Written Senior Perspective - Jack Stansell, Football

Photo by Gil Talbot
Photo by Gil Talbot

The 2019 Senior Perspectives is the 14th in a series of annual collections. Senior captains and representatives of teams at Harvard have been invited to contribute viewpoints based on personal experience from both their senior seasons and full varsity careers at Harvard.

Jack Stansell, Football
Hometown: Dothan, Ala.
Concentration: Bioenginerring
House Affiliation: Leverett

I’ll never forget the first conversation I had with Coach Murphy. I was called over the intercom to come down to the front office of Dothan High School, and when I got there I found my high school offensive coordinator, Coach Sullivan, and Principal Eldridge waiting for me. Coach Sullivan handed me his phone and told me that he’d just placed a call, Coach Murphy of Harvard Football would be on the other end. During the ensuing conversation, Coach Murphy told me that from watching my film and through conversations with my coaches he believed I was the type of high-character blue-collar guy that is built for Harvard football. He said he valued my toughness, versatility, and work ethic. Then he said that I had a spot on his team – he wanted me to come play at Harvard.

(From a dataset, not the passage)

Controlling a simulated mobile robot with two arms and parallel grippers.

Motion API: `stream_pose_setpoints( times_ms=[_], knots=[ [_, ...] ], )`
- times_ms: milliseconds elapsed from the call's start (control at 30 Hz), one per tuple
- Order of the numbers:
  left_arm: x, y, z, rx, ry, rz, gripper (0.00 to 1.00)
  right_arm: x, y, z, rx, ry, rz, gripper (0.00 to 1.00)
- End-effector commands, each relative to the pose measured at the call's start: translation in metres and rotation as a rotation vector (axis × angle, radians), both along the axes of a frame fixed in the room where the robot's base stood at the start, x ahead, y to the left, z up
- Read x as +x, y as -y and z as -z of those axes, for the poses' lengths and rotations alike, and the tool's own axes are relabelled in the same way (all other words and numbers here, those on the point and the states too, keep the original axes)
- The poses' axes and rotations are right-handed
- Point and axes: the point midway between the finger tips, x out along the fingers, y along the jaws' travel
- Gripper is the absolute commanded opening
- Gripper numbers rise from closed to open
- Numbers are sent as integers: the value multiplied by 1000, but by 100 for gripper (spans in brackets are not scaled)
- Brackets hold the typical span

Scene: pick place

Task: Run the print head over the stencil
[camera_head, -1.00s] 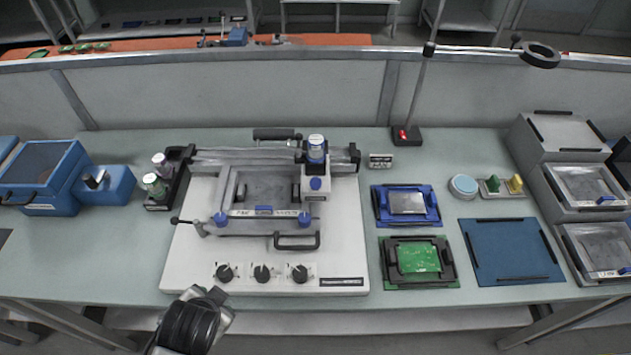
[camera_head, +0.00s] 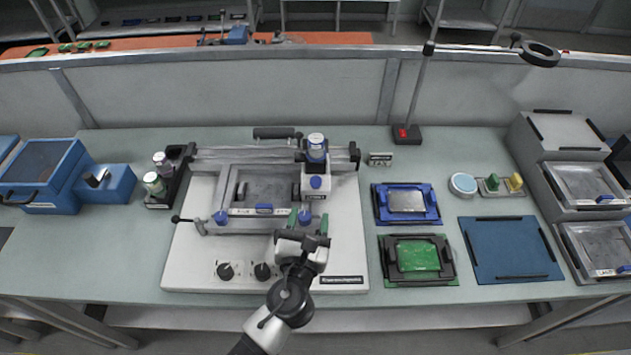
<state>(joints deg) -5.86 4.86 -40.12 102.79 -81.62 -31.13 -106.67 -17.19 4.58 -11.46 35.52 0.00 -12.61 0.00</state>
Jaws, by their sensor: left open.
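The stencil printer (camera_head: 190,250) is a white base on the bench at centre left. Its stencil (camera_head: 265,190) is a grey sheet in a metal frame with blue knobs at the front corners. The print head (camera_head: 316,182), with a blue and white top, sits at the right end of the rail (camera_head: 230,155) behind the stencil. My left gripper (camera_head: 308,221) is open and empty over the front right of the frame, near the right blue knob. It hides the front handle and one dial. My right gripper is out of view.
To the right lie a blue fixture (camera_head: 407,203), a green circuit board (camera_head: 418,256) in a black holder and a blue mat (camera_head: 511,250). Grey drawers (camera_head: 565,135) stand far right. Blue boxes (camera_head: 45,175) stand at left. A lamp stand (camera_head: 407,134) is behind.

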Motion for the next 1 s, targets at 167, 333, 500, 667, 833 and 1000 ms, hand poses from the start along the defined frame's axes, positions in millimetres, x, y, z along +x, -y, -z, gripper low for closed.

Though the magnitude of the opportunity to attend Harvard as a student-athlete was apparent to me immediately, it wasn’t an easy decision to make. I’d always dreamed of playing college football, but up until Coach Murphy’s call I’d never really considered playing in the Ivy League. I expected I’d play somewhere in the Southeast and hoped I’d play in packed stadiums for a team in the SEC. Ultimately, Coach Murphy, his staff, and the players made my decision clear – Harvard was the best place for me. Now, over five years since making the decision to attend Harvard, as I sit in the living room of my apartment looking at the Harvard Football banner hanging high across the mantle with my helmet resting below, I couldn’t be more thankful and proud to have spent the past four and a half years donning the #87 crimson jersey and strapping up my helmet to battle day in and day out in historic Harvard Stadium alongside some of the best friends I’ve ever had.

A few things make Harvard football special to me. First, Harvard football gave me the opportunity and confidence to pursue my interests and develop myself in every facet, not only as a football player. As a Harvard football player, I got to TF a class, take part in two summer research experiences at other universities, write a senior engineering thesis, help lead a Bible study, be a leader on the field, and win two Ivy League championships. There aren’t many other football programs in the country where all of that would have been possible.

Second, being a Harvard football player is hard – and that’s what makes it so rewarding. It’s not easy to get up at 5:15 AM for over half of the year and head directly to an exhausting workout. It’s not easy to leave Dillon Fieldhouse at 7:30 PM with your body aching to go work in the lab until after midnight. It’s not easy to memorize the offensive game-plan for Saturday and study everything you need to know for your Signals and Systems midterm on Monday. But as a Harvard football player, you learn how to do hard things for yourself and for your teammates, and because of that I am confident in my preparation for life beyond Harvard.

The third – and most important – thing that makes Harvard football special is my teammates. They’re some of the best people I know. They’re committed, they’re respectful, they’re resilient, they’re trustworthy, they’re gritty, and the list can go on and on. A few of these guys were my blockmates during my time at Harvard. We were an extremely close knit group that made many memories on and off the field during our time together at Harvard, and getting to know and grow close to those guys was one of the greatest parts of my Harvard experience. I’m immensely thankful to Harvard football for bringing us to the same place.

This past fall, I came back to Harvard to play a fifth and final season, granted as the result of a season-ending knee injury my junior year. I came back because I loved playing Harvard football and I wanted one more chance to pursue a third Ivy League championship, Harvard history, and my individual goals. Though the season didn’t go the way I’d expected, I am so thankful that I came back. I was part of a team that finished the season strong, dominating Penn and Yale despite being out of championship contention. I helped pass Harvard football tradition to a new generation of Crim. And I learned the valuable lesson of how critical it is as an athlete to embrace and maximize the characteristics that make you an important member of your team. For me, those characteristics were the same ones that Coach Murphy said he identified during our first conversation – and now I’m forever proud to be one of ten thousand.